O espírito europeu está cada vez mais fraco, por si só não está criando os sentimentos necessários a patrocinar uma maior coesão. Embora assente em grandes princípios, a construção europeia fez-se sempre com pequenos passos que foram incorporando durante meio século o quotidiano das pessoas dos países fundadores. Mas quando se deu a adesão de outros países, porque as diferenças eram cada vez maiores, foram necessários grandes passos que afectaram velhos equilíbrios nos novos e nos velhos aderentes.

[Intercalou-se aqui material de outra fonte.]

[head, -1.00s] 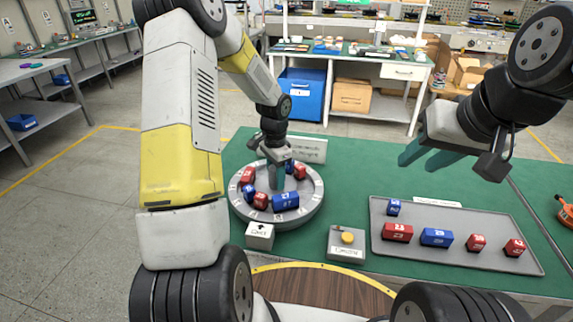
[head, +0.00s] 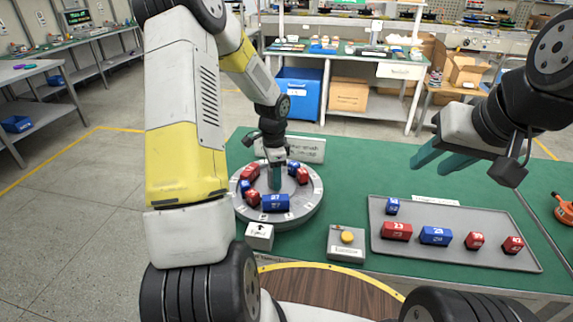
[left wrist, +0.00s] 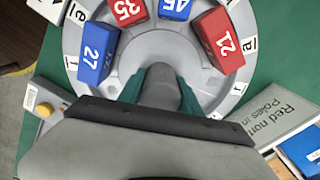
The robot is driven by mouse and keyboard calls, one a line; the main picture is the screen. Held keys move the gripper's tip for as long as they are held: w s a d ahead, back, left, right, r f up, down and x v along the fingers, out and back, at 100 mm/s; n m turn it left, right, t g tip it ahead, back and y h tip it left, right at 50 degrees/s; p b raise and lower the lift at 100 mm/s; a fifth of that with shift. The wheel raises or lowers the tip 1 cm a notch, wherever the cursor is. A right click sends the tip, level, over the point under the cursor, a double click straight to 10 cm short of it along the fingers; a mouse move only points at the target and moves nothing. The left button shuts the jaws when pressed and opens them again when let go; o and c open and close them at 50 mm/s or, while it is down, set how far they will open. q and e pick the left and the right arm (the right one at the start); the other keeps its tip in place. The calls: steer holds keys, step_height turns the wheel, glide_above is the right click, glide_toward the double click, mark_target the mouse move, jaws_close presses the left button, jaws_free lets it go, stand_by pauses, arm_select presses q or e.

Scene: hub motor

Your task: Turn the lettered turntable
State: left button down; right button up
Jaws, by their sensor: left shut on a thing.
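The round grey turntable (head: 310,212) stands on the green table with red and blue numbered blocks on it, including a blue block marked 27 (head: 275,203). In the left wrist view its rim (left wrist: 226,96) carries letter tiles, and a red block marked 21 (left wrist: 223,37) and a blue block marked 27 (left wrist: 95,54) show. My left gripper (head: 275,178) points down at the middle of the turntable. In the left wrist view its teal fingers are shut on the central grey knob (left wrist: 160,88). My right gripper (head: 443,158) is open and empty above the table, behind the tray.
A grey tray (head: 455,259) at right holds several red and blue blocks. A box with a yellow button (head: 347,238) and a small white labelled block (head: 259,236) stand in front of the turntable. A sign (head: 305,150) stands behind it. An orange tool (head: 564,210) lies at far right.

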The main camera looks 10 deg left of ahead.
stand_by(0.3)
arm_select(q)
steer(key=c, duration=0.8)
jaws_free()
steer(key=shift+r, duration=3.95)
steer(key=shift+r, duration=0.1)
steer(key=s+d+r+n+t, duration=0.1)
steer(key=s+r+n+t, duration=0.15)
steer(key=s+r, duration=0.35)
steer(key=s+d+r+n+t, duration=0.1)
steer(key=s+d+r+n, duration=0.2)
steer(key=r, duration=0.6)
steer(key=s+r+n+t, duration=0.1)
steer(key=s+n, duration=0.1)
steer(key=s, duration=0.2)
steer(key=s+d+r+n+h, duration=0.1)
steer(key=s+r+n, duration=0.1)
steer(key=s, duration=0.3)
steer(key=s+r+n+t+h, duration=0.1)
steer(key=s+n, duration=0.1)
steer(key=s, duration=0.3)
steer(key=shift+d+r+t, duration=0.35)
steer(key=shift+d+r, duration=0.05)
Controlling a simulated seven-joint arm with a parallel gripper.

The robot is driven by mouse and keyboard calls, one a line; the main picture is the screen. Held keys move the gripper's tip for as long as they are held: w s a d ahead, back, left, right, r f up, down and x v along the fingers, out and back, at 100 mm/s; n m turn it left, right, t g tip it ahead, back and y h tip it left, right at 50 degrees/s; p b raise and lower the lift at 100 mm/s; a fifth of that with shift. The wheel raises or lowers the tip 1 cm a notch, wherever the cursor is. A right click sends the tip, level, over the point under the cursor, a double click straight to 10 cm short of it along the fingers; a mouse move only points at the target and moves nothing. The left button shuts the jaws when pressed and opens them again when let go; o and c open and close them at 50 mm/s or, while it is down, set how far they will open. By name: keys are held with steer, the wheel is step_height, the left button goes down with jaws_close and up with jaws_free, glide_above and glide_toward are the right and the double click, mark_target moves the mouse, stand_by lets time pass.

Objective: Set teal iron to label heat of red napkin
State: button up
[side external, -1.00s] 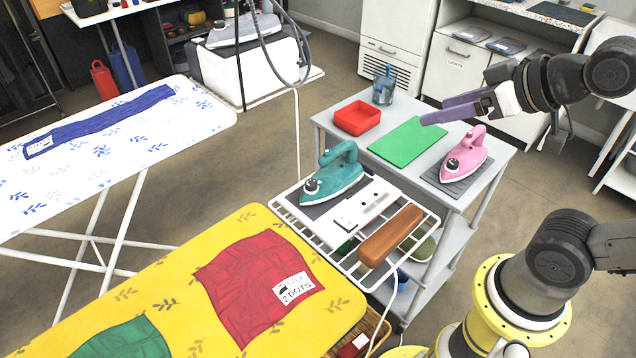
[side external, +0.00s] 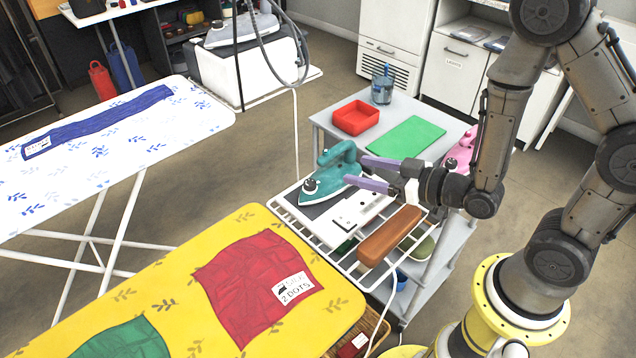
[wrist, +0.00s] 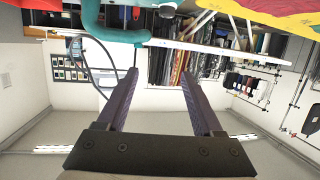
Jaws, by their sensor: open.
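The teal iron (side external: 333,173) stands on a dark pad on the white wire rack, with its black dial (side external: 311,186) facing left. Its teal handle (wrist: 90,22) shows at the top of the wrist view. My gripper (side external: 362,171) is open and empty, its purple fingers pointing left close to the iron's right side; I cannot tell if they touch it. The red napkin (side external: 258,288) lies on the yellow ironing board (side external: 185,275). Its white label (side external: 293,288) reads "2 DOTS" beneath a word that looks like "SILK". The dial's setting is too small to read.
A brown wooden block (side external: 389,236) and a white plate (side external: 358,212) lie on the rack near my gripper. The pink iron (side external: 462,150) is partly hidden behind my arm.

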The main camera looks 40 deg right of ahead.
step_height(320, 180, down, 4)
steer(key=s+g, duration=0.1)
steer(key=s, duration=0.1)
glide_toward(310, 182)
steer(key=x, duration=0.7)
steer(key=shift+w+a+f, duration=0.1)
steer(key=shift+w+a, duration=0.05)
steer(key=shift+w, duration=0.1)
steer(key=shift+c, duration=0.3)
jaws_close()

Conseguir que as novas adesões não abalassem alicerces já antigos, ou provar que daí adviriam alicerces mais sólidos, foi tarefa que os políticos não conseguiram executar. Isto significa que quando se dão pequenos passos as pessoas confiam nos políticos, mas acham que os grandes passos não são a forma mais adequada para obter a concretização do velho objectivo de coesão, para criar uma vontade colectiva mais sólida, um sentimento europeu consistente.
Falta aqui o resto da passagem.